Re: Raw devices vs. Filesystems - Mailing list pgsql-admin

From Tom Lane
Subject Re: Raw devices vs. Filesystems
Date
Msg-id 5719.1081315562@sss.pgh.pa.us
Whole thread Raw
In response to Re: Raw devices vs. Filesystems  (Chris Browne <cbbrowne@acm.org>)
Responses Re: Raw devices vs. Filesystems  (Grega Bremec <gregab@noviforum.si>)
List pgsql-admin
Chris Browne <cbbrowne@acm.org> writes:
> That claim seems really rather remarkable.
> It implies an entirely stunning degree of inefficiency in the
> implementation of filesystems on Solaris.

Solaris has a reputation for having stunning degrees of inefficiency
in a number of places :-(.  On the other hand I've also heard it praised
for its ability to survive partial hardware failures (eg, N out of M
CPUs down), so maybe that's the price you gotta pay.

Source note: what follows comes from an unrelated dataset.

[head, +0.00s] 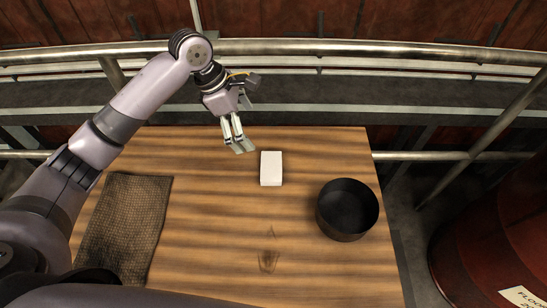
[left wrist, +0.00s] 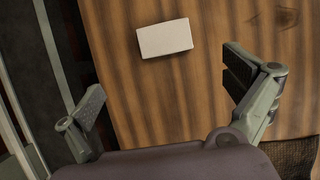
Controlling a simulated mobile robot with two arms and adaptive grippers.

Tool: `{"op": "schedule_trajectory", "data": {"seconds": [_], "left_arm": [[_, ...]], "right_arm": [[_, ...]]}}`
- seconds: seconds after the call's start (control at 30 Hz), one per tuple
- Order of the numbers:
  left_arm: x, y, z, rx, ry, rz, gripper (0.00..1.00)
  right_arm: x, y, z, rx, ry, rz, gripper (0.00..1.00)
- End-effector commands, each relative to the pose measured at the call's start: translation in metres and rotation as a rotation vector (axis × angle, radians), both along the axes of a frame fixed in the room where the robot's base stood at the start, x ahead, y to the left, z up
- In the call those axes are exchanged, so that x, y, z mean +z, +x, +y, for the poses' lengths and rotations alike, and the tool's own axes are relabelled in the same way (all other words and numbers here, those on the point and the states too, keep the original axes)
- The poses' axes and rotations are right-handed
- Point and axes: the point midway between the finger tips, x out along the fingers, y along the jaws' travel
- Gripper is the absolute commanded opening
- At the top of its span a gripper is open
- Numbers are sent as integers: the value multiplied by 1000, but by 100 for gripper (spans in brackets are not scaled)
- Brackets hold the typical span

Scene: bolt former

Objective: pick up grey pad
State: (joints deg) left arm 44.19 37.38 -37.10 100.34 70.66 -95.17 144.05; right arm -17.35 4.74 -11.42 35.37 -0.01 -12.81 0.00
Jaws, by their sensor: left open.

But to get back to the point of this discussion: to allow PG to use raw
devices instead of filesystems, we'd first have to do a ton of
portability work (since raw disk access is nowhere standard), and
abandon our principle that Postgres does not run as root (since raw disk
access is not permitted to non-root processes by any sane sysadmin).
But that last is a mighty comforting principle to have, anytime someone
complains that their el cheapo whitebox PC locks up as soon as they
start to stress the database.  I know I'd have wasted a lot more time
chasing random hardware breakages if I couldn't say "system freezes and
filesystem corruption are Clearly Not Our Fault".

After that, we get to implement our own filesystem-equivalent management
of disk space allocation, disk I/O scheduling, etc.  Are we really
smarter than all those kernel hackers doing this for a living?  I doubt it.

After that, we get to re-optimize all the existing Postgres behaviors
that are designed to sit on top of a standard Unix buffering filesystem
layer.

After that, we might reap some performance benefits.  Or maybe not.
There's not a heck of a lot of hard evidence that we would --- and
what there is traces to twenty-year-old assumptions about disk drive
and OS behavior, which are quite unlikely to still apply today.

Personally, I have a lot of more-promising projects to pursue...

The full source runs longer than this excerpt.